Vielleicht ja auch dieses Mal; nachdem der Wahlkampf schon keine Überraschungen bot, hat das Wahlergebnis durchaus das Zeug dazu. Und weil Überraschungen nach neuen Begriffen suchen, auf die sie gebracht werden können, wird ab heute nachmittag, wenn die Polit- und Presseprofis die ersten Trendmeldung bekommen, die Suche nicht nur nach der richtigen Mehrheit bzw. der richtigen Ausrede, sondern auch nach eben jenem richtigen Wort beginnen.

Ein paar Kandidaten stelle ich hiermit bereits zur Wahl.

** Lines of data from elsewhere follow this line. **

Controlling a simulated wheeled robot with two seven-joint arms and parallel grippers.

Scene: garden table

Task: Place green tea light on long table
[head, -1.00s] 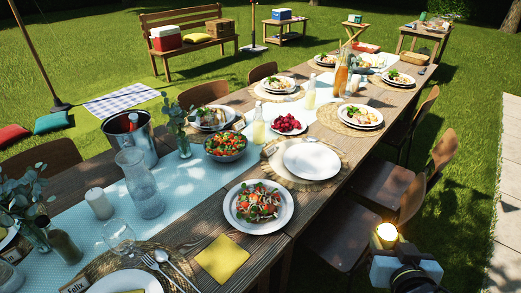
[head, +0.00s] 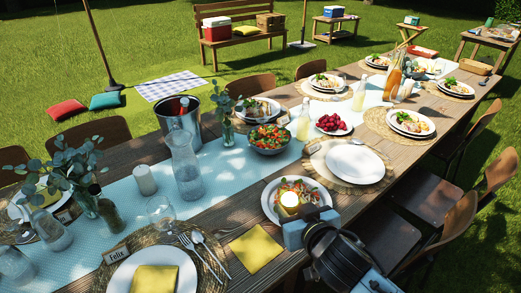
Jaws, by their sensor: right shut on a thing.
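The long table (head: 205,221) runs from the lower left to the upper right, with a pale blue runner. My right gripper (head: 291,210) is shut on a small glowing tea light (head: 290,200). The tea light looks yellow; I cannot make out green on it. It shows in front of a plate with salad (head: 270,201) near the table's front edge and hides part of that plate. I cannot tell how high above the plate it is. My left gripper is not in view.
A yellow napkin (head: 256,249) lies left of the gripper, and an empty white plate (head: 355,163) sits behind it. A salad bowl (head: 269,138), glass carafe (head: 185,170) and white candle (head: 145,179) stand along the runner. Chairs (head: 388,222) stand at the right side.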

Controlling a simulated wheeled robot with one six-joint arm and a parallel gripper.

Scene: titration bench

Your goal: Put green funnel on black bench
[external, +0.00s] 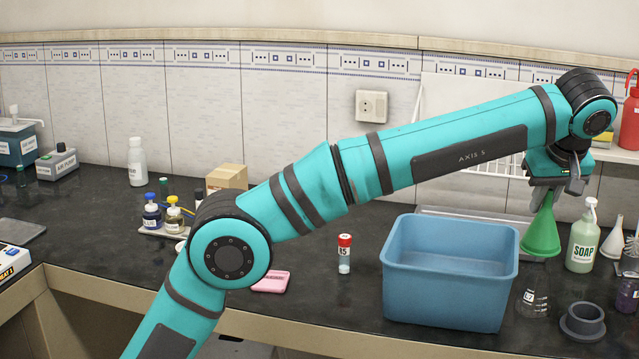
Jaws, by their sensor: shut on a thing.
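The green funnel (541,234) is at the right of the external view, wide end down and stem up. My gripper (541,190) points down over it and is shut on its upper stem. I cannot tell whether the funnel's rim touches the bench or hangs just above it. The black bench (319,225) runs along the tiled wall, with a dark stone-like top.
A blue basin (445,295) stands just left of the funnel, and a soap bottle (582,240) close to its right. A glass flask (531,300) and a grey ring (583,322) are in front. A small red-capped vial (345,254) stands mid-bench. Clear bench lies around the vial.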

Geben Sie Ihre Stimme ab oder Ihren Senf dazu (via Kommentar), stellen Sie weitere Kandidaten auf oder lassen Sie sich einfach inspirieren. Sollte einer meiner (oder Ihrer) Kandidaten am heutigen Wahlabend den Durchbruch in den gesellschaftlichen Diskurs schaffen, werde ich ihn selbstverständlich heute noch mit einem Blog-Beitrag unter seinem eigenen Namen ehren.

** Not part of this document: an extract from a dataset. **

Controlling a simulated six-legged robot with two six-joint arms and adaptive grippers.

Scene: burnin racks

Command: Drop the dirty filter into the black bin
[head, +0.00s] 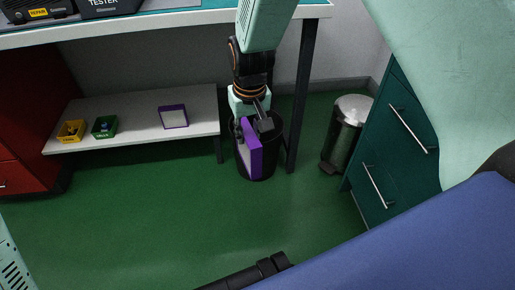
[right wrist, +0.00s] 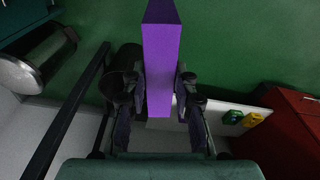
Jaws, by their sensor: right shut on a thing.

1. Überhang-Koalition: Kommt zustande, wenn eine Parteiengruppe nur durch Überhangmandate zu einer Stimmenmehrheit im Bundestag kommt. Ist diesmal nach den Prognosen rechnerisch für Schwarz-Gelb denkbar und wäre juristisch korrekt. Käme auf diese Weise allerdings eine Regierung zustande, die weniger Stimmen bekommen hat als die gesammelten Oppositionsparteien, wäre das politisch zumindest anrüchig – Überhang-Koalition wäre der etwas abwertende Begriff dafür.

2. Erpattung: Wenn es zu einem Patt zwischen Schwarz-Gelb und Rot-Rot-Grün kommt, und eine Mitte-Rechts- bzw. Mitte-Links-Koalition nur daran scheitert, dass FDP und Grüne sich zu fein dafür sind, kann eine Erpattung der deutschen Parteienlandschaft konstatiert werden. Eine große Koalition wäre dann das kleinste, weil einzig verbleibende Übel. Wer aber schon erpattet in den Ring geht, wird kaum die volle Distanz von vier Jahren durchhalten.

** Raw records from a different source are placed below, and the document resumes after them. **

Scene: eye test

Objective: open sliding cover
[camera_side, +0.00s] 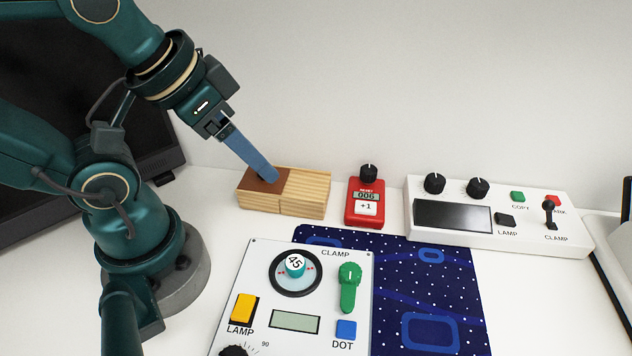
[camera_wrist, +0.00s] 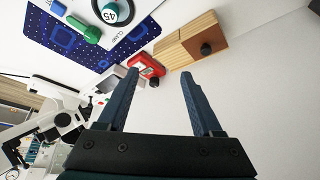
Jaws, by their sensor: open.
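A wooden box (camera_side: 318,196) stands by the wall in the side view, with a pale slatted top on its right half. A flat reddish-brown panel (camera_side: 256,183) makes up its left half. The box (camera_wrist: 171,53) also shows in the wrist view, where a dark round knob (camera_wrist: 206,49) stands at the brown panel (camera_wrist: 199,31). My gripper (camera_side: 270,177) hides the knob in the side view; its blue fingers reach down over the brown panel. In the wrist view my gripper (camera_wrist: 160,74) is open and empty, with the knob beyond the right fingertip. I cannot tell whether a finger touches the box.
A red counter (camera_side: 366,203) with a black knob stands just right of the box. A white console (camera_side: 485,240) is farther right. A white control panel (camera_side: 285,300) and a dark blue mat (camera_side: 440,290) lie in front. White table shows between box and panel.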

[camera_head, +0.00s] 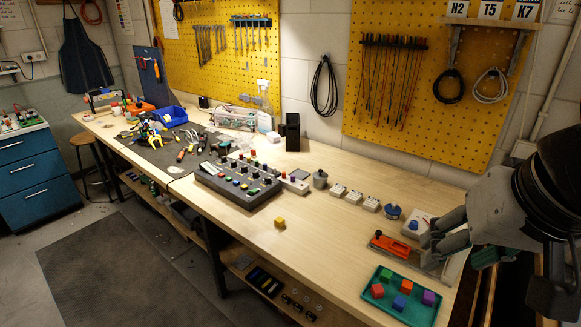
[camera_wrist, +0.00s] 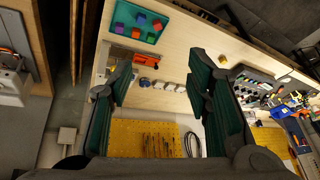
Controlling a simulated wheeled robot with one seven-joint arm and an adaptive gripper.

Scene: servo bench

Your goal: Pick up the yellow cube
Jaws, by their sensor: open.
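The yellow cube (camera_head: 279,223) sits alone on the wooden bench, near its front edge, in the head view. It also shows small in the wrist view (camera_wrist: 222,59), just above the right finger. My gripper (camera_wrist: 160,85) is open and empty, with its two dark fingers wide apart high over the bench. In the head view my gripper (camera_head: 432,240) is at the right, well to the right of the cube, near the orange tool. Nothing hides the cube.
A green tray (camera_head: 412,314) with several coloured cubes lies at the bench's right end. A control panel (camera_head: 238,184) with knobs stands left of the yellow cube. Small switch boxes (camera_head: 353,197) line the bench behind it. The wood around the cube is clear.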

3. Entmerkelung: Jedes Zweitstimmenergebnis unter den 35,2 Prozent der vergangenen Bundestagswahl wird als persönliche Niederlage von Angela Merkel gewertet werden und in der CDU die Machtfrage aufwerfen. Reicht es trotzdem für Schwarz-Gelb, dürfte aufbrodelnder Unmut noch einmal gedämpft werden können – da gäbe es schließlich ein paar mehr Posten an die Schwarzen zu verteilen. Eine Neuauflage von Schwarz-Rot mit einer CDU unter Vorwahlergebnis dürfte aber den Anfang vom Ende der Ära Merkel bedeuten. Spätestens in zwei Jahren wäre das Kanzleramt dann entmerkelt.

4. Piratisierung: Ist nicht nur zu konstatieren, wenn die Piratenpartei 1,5 Prozent oder mehr schafft (das war das Ergebnis der Grünen bei ihrem ersten Antreten 1980), sondern kann auch darüber hinaus als Begriff für die Oppositionsarbeit der einst kleinen, jetzt vermutlich deutlich größeren Parteien verwendet werden: die ganze Zeit auf der faulen Haut liegen, keine ernstzunehmenden Alternativen zur Regierungsarbeit anbieten, sondern nur große Töne spucken, und sich am Ende den schwer schuftenden Großparteien die Früchte ihrer Arbeit entreißen. Ein bisschen unappetitlich, aber verständlich: Würden FDP, Grüne oder Linkspartei den Bürgern klar machen, was sie eigentlich verändern wollen, würden sie natürlich nicht mehr gewählt.